Twenty years ago Minnesota became the first American state to pass charter-school laws. (Charter schools are publicly funded but independently managed.) The idea was born of frustration with traditional publicly funded schools and the persistent achievement gap between poor minority pupils and those from middle-income homes. Charters enroll more poor, black and Latino pupils, and more pupils who at first do less well at standardised tests, than their traditional counterparts.
So not like private schools or schools in high decile areas.
Parents like charter schools, and waiting-lists for them are growing faster than new places. Nina Rees, the new head of the National Alliance for Public Charter Schools, says more than 600,000 children are on waiting lists. Oversubscribed schools choose pupils by lottery, something poignantly illustrated in the documentary film “Waiting for Superman”.

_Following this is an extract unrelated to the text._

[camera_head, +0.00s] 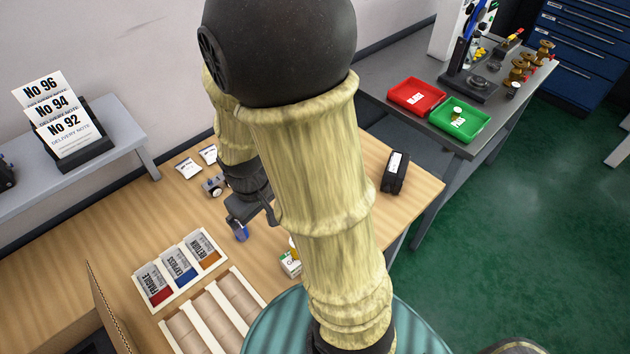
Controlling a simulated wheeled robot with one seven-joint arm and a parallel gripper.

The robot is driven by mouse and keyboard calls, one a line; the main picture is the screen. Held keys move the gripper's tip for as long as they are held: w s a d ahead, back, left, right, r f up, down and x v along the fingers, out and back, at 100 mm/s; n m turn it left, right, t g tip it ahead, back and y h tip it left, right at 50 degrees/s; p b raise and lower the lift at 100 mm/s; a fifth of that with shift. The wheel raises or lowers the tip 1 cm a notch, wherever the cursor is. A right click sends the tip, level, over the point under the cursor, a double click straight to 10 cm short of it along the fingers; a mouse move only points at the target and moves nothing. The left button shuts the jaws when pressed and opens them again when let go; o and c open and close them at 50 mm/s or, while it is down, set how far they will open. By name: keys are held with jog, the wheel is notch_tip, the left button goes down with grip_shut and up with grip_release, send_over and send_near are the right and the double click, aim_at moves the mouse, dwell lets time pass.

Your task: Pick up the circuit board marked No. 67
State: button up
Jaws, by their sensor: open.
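I see no circuit board with a readable No. 67 in this view; my arm hides part of the wooden table. My gripper (240,229) hangs over the wooden table (330,160), left of my arm, open, with a blue fingertip showing. I see nothing held in it. A small grey and white device (214,186) lies just behind and left of the gripper. Two small white cards lie further back, one of them the nearer card (188,168); their print is too small to read.
A label rack (180,268) marked FRAGILE, EXPRESS and RETURN and a tray of brown rolls (205,320) stand front left. A small box (291,262) sits beside my arm, a black device (395,172) to the right. Red (418,96) and green trays (460,120) are on the grey bench.

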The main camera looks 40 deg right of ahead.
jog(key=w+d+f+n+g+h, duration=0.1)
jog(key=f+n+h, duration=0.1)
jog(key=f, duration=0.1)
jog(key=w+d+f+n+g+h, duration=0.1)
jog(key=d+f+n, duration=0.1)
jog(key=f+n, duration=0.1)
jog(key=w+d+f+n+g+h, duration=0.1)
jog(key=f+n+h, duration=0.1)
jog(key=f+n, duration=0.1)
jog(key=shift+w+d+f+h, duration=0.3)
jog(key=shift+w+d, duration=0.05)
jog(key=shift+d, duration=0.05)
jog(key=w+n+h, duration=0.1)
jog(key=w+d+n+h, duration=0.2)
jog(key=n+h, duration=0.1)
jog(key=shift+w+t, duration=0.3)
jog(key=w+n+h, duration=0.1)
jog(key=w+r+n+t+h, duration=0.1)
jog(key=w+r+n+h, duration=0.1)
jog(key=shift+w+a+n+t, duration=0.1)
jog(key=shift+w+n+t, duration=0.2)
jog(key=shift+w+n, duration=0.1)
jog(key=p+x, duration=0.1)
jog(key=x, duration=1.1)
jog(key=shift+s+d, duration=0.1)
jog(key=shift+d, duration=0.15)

Although charter schools have won support from across the political spectrum, they have always attracted controversy. Much of the unease has been stirred up by teachers’ unions; charter schools do not usually employ unionised teachers.
Sounds like NZ!
Second, charter school performance is not so “mixed” if you look at the data on a state-by-state basis, rather than across the country as a whole. States with reading and maths gains that were significantly higher for charter-school students than in traditional schools included Arkansas, Colorado (Denver), Illinois (Chicago), Louisiana and Missouri.

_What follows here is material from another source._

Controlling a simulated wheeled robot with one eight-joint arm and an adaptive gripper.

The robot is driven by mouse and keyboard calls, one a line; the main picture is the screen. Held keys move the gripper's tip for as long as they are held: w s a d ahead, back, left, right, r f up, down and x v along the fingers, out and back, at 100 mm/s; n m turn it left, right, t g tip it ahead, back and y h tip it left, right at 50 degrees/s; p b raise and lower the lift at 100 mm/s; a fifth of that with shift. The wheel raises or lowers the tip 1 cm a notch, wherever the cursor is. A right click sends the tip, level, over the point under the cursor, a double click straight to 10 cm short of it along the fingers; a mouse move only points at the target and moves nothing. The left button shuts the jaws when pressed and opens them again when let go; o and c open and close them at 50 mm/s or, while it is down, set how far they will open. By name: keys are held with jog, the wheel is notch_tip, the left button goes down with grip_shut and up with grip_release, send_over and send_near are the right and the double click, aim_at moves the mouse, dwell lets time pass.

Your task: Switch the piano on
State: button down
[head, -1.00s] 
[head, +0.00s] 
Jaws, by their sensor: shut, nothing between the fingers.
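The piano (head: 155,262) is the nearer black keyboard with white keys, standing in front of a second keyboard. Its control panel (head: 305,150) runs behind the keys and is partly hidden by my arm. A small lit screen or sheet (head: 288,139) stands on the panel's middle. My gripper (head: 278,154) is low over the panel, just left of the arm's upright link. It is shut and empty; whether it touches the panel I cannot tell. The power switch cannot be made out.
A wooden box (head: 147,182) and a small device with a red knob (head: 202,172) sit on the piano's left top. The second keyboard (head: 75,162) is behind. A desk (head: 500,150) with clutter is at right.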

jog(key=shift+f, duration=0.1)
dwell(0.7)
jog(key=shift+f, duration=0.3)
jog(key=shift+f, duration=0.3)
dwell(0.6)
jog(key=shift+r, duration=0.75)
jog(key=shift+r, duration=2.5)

Credo thinks that the variation in quality can be traced to the governing legislation behind the schools. Margaret Raymond, director of Credo, points to Arizona’s terrible results in 2009, which were the result of lax screening of those who were allowed to set up charter schools, and no serious reviews thereafter. Ohio, where most charters are worse than the traditional schools, gained a reputation as the “Wild West” of charter schools because it exercised almost no oversight.
To me this suggests that the issue is not whether charter schools are good or bad, but how do you do charter schools in a way where they benefits students the most.
Ms Raymond says traditional public schools no longer have the excuse that they cannot be blamed for the poor performance of children because of their background; so competition from charters may improve standards in non-charters, too.
That would be great. A low decile rating is not a guarantee of poor performance.
The charter-school concept has also attracted new institutions into early education, says Tim Knowles, director of the Urban Education Institute, which is part of the University of Chicago. The university operates four charters for (mostly) poor black children up to ninth grade (14-15), and college-acceptance rates for children going through them have been above 98% in each of the past three years. This compares with a city average of 35%.
Superb. Have universities operate schools!
Both Barack Obama and Mitt Romney favour charter schools, but at a time of probable cuts in federal education spending their growth may slow. Despite huge demand, and even though the ingredients for success are clear after two decades of experiment, extending charters’ successes to the other 96% will take a long time.
As I said, the challenge isn’t doing charter schools – it is doing it right.